Every evening we had an array of guests, from Roshan Ara Begum to Ustad Ghulam Hussain Shaggan, to poets well-known as well as writers, journalists, and thinkers of every ilk. Once the painter Sadequain came over and stayed for a week, filling our schoolbooks. Shakir Ali was a regular. Faiz Ahmed Faiz and others often came, and the list is endless. One friend was the finance secretary Badruz Zaman, who would spend two or three nights at Data Darbar disguised as a beggar. On this he would never comment.

But with this array of people coming meant that my elder brother and I were forced to cycle to Gowalmandi to buy fish, or kebabs. Sardar, the fish shop owner, always asked: “Who has come today?” I remember for Faiz Sahib he would stand up and get a good piece of fish and cook it in a special way.

When my father passed away at the age of 51 only, the rush was immense. But within a week everyone disappeared, except ‘Chacha’ FE Chaudhry the photographer, whose Quickly in our youth we loved to pinch and try. He always knew what we were up to. But my brave mother kept her huge clan of ten together and happy.

The condolences kept coming in. Two we will never forget. One was from his childhood friend the writer Rajinder Singh Bedi. It was a two-liner. “Yaar se sadha. Vada banda see. Dil wallah see”. But the letter from the great BBC cricket commentator, and his roommate for two years, John Arlott, was special. The letter said: “Dear Pip, they don’t make men like ‘em any more”. Both the great friends were brief, like all good friends should be.

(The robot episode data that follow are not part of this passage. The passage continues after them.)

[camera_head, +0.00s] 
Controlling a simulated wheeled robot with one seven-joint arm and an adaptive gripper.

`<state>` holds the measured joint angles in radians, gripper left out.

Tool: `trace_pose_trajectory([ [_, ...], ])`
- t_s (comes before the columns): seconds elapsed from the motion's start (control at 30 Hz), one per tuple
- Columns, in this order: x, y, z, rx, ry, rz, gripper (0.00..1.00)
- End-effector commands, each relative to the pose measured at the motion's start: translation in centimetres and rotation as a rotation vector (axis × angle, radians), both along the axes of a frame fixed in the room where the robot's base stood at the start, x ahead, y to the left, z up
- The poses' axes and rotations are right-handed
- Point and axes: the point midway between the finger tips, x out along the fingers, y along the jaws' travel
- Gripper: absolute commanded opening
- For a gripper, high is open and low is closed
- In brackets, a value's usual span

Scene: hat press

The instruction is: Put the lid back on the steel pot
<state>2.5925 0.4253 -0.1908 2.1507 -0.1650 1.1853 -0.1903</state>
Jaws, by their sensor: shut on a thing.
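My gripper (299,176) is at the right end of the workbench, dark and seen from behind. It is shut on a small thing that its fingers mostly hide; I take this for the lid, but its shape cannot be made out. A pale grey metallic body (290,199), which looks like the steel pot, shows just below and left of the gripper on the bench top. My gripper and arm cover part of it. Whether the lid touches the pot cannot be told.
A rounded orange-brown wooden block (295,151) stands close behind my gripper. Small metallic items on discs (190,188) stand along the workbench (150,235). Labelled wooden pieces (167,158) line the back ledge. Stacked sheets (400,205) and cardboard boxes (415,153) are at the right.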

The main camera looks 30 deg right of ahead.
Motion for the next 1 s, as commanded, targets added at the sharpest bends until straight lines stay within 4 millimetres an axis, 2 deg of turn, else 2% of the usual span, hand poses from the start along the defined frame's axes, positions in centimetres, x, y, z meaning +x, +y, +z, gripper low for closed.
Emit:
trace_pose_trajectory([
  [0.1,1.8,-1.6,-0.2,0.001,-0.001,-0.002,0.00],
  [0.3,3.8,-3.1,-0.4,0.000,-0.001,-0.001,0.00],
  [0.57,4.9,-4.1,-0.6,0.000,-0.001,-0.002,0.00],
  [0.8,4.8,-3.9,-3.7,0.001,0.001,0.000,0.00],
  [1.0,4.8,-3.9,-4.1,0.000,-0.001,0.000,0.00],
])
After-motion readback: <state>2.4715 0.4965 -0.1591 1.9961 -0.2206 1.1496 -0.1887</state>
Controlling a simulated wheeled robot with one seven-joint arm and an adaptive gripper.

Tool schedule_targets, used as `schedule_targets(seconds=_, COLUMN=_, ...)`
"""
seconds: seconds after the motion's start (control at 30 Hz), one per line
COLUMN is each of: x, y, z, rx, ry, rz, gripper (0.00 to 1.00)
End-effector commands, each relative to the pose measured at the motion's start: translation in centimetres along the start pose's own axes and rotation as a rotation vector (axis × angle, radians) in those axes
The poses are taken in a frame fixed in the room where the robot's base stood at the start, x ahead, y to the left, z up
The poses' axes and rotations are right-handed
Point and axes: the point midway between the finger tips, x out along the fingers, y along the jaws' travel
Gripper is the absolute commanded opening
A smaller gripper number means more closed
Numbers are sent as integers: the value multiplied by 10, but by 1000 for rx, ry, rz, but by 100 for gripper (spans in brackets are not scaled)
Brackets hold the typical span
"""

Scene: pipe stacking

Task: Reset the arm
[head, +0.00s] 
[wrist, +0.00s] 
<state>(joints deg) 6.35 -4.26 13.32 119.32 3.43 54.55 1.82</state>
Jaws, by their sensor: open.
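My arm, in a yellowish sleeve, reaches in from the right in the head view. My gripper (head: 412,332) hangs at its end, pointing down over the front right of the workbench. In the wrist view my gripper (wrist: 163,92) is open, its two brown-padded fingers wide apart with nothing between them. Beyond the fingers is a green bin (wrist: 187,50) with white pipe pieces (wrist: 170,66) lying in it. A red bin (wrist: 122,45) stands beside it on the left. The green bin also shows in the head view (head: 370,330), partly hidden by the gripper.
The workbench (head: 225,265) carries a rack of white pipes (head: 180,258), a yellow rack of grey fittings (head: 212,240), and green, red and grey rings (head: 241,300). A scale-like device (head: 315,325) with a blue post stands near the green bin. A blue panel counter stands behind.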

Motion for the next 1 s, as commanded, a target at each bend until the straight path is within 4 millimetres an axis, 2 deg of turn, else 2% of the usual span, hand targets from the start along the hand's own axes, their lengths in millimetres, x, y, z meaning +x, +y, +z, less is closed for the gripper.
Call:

Such is the legacy of my father. This column in a way is because of him, for every Sunday he would walk me through the old walled city, telling me who lived where. It was as if he knew every house. I am sure all our readers have their own special legacy. It makes sense to share it with their children. The history of every family makes up what our society is all about … each one worth cherishing. My apologies for being slightly sentimental.